MTBPS: Sugar tax continues to handicap Small-Scale Growers facing bitter cost pressures
25 October 2022
As he delivers his Midterm Budget Policy Statement tomorrow, SA Canegrowers is calling on Finance Minister Enoch Godongwana to provide a signal on the future of the Health Promotion Levy. With high input costs already weighing down the agricultural sector, the added burden of the Health Promotion Levy on the sugar industry (despite there being no evidence that the tax has reduced obesity levels in the country) poses an existential threat to South Africa’s 21,000 Small-Scale Growers and must be eliminated.
At his Budget Speech in February 2022, Minister Godongwana announced an increase in the tax, but this was subsequently postponed to April 2023 in order allow for further consultation on lowering the 4g threshold and extending the levy to fruit juices.

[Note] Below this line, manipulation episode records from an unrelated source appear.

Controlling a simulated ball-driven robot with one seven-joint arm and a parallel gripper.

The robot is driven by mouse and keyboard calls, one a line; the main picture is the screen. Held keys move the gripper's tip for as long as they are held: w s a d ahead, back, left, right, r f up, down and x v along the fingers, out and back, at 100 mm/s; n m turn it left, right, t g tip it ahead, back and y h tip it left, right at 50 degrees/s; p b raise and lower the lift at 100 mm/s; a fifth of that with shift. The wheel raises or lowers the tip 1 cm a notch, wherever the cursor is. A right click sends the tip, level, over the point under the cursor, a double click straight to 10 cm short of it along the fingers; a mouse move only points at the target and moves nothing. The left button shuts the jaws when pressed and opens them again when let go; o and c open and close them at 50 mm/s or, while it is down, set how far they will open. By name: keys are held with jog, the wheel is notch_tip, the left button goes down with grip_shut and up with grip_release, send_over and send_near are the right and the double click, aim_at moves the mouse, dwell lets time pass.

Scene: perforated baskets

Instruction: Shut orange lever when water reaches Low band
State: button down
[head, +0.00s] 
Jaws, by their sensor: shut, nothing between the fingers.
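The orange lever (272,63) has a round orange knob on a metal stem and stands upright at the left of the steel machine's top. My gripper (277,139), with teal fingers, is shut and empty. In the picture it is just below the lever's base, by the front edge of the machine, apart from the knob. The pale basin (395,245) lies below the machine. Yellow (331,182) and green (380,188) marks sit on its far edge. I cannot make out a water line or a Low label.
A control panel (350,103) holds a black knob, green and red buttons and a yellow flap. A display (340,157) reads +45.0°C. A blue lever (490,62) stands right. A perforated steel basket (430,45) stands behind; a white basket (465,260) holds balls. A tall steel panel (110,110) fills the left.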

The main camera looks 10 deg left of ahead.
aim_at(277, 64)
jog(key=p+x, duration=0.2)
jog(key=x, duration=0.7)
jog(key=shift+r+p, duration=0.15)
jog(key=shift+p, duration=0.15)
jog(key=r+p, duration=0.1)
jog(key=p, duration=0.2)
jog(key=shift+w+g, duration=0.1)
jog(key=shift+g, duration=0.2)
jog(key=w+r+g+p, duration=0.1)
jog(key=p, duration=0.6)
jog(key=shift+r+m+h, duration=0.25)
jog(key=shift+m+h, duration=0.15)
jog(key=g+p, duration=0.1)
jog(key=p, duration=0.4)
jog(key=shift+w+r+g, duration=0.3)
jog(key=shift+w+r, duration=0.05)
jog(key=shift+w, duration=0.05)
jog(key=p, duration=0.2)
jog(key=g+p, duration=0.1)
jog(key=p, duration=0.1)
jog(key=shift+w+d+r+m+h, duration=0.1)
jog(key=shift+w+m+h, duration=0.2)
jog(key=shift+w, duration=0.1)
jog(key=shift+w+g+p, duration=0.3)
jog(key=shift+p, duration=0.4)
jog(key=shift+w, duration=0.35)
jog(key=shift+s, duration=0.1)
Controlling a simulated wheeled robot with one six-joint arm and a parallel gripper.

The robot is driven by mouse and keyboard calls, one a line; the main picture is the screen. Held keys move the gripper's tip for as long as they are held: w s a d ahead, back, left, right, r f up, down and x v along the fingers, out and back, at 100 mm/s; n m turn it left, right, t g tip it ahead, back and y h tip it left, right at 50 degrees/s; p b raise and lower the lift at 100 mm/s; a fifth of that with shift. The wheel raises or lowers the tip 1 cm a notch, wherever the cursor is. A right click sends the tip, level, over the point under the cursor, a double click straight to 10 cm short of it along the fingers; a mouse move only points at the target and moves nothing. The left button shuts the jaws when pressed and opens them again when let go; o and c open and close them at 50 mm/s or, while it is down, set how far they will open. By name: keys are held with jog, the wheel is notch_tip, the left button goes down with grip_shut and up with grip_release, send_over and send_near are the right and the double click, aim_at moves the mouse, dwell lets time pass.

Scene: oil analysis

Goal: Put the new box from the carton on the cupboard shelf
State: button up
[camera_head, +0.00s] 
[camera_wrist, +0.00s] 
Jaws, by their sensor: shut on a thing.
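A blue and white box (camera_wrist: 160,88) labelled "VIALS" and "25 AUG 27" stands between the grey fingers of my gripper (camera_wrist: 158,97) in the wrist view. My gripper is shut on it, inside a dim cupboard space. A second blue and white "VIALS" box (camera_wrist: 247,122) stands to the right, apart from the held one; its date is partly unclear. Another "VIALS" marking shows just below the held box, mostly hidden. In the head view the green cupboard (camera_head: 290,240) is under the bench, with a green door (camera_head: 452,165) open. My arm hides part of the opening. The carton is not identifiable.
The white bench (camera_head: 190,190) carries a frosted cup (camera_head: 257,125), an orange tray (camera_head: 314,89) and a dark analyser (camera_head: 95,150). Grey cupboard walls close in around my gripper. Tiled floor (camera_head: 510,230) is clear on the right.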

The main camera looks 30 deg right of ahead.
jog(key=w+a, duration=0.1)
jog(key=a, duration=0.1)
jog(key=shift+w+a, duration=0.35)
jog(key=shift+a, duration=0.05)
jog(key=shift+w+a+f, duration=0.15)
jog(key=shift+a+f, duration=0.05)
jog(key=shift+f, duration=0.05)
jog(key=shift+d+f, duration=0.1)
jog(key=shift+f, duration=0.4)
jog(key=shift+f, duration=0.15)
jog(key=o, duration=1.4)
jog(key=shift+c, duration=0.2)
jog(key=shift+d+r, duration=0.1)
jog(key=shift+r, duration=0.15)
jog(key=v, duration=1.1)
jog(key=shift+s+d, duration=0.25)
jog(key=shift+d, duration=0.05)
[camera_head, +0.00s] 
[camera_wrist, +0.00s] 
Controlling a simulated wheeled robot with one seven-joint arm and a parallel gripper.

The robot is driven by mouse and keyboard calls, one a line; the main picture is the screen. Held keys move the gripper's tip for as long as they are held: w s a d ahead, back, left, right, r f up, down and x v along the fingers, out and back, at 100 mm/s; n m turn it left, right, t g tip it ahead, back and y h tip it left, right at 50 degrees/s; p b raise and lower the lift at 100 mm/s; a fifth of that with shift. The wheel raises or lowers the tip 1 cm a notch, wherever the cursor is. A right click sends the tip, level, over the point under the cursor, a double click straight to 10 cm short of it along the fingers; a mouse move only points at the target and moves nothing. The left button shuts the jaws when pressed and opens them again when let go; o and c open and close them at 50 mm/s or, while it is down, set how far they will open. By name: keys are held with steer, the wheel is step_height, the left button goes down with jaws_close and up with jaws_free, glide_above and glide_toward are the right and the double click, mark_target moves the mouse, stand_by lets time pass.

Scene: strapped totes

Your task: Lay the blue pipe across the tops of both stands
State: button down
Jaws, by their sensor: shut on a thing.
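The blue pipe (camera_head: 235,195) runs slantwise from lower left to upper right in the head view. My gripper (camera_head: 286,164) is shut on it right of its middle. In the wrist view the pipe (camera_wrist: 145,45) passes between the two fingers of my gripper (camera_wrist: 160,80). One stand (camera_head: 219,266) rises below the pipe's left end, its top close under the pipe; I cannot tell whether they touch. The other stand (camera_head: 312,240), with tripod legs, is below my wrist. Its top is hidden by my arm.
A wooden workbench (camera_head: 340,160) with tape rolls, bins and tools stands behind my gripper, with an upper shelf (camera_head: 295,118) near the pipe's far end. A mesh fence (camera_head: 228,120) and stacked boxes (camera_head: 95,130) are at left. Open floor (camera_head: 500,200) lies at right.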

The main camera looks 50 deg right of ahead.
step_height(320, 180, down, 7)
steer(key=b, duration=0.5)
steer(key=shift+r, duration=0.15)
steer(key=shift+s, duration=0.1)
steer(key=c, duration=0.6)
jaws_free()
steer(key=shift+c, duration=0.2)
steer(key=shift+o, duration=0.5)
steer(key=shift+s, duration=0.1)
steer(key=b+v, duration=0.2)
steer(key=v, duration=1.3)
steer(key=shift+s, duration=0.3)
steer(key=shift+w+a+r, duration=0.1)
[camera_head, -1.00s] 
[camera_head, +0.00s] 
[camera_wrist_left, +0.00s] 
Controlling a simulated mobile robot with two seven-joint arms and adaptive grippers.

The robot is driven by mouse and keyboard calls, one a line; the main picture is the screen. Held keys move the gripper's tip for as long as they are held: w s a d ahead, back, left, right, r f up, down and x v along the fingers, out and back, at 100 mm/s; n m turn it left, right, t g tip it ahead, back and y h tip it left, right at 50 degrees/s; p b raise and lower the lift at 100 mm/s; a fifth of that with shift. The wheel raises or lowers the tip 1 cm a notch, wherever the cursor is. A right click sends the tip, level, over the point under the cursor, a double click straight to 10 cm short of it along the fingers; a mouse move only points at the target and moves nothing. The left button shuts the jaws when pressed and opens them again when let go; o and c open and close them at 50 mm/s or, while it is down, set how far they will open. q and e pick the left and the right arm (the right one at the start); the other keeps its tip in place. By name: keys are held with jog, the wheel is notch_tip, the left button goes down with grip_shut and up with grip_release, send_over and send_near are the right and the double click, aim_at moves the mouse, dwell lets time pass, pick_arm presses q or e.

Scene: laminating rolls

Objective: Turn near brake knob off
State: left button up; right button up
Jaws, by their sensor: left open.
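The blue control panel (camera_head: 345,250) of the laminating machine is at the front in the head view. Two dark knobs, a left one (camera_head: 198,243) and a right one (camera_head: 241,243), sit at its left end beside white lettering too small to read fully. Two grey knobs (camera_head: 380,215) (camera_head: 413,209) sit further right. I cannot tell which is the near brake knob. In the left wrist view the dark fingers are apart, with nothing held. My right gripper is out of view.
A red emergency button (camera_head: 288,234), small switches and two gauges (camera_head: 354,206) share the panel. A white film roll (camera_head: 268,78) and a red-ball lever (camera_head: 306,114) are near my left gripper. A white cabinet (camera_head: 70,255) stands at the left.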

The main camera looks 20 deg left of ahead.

While this postponement provided some relief for growers, the prolonged enforcement of the HPL has continued to hamstring the industry, which has also been faced with other cost pressures including a spike in fertiliser and energy prices along with ongoing bouts of load shedding.
While SA Canegrowers has written to Minister Godongwana to request a meeting to discuss the HPL, we have received no response to date. We have therefore also written to President Ramaphosa requesting his intervention in this long-running problem to provide desperately needed relief for the industry by eliminating the sugar tax.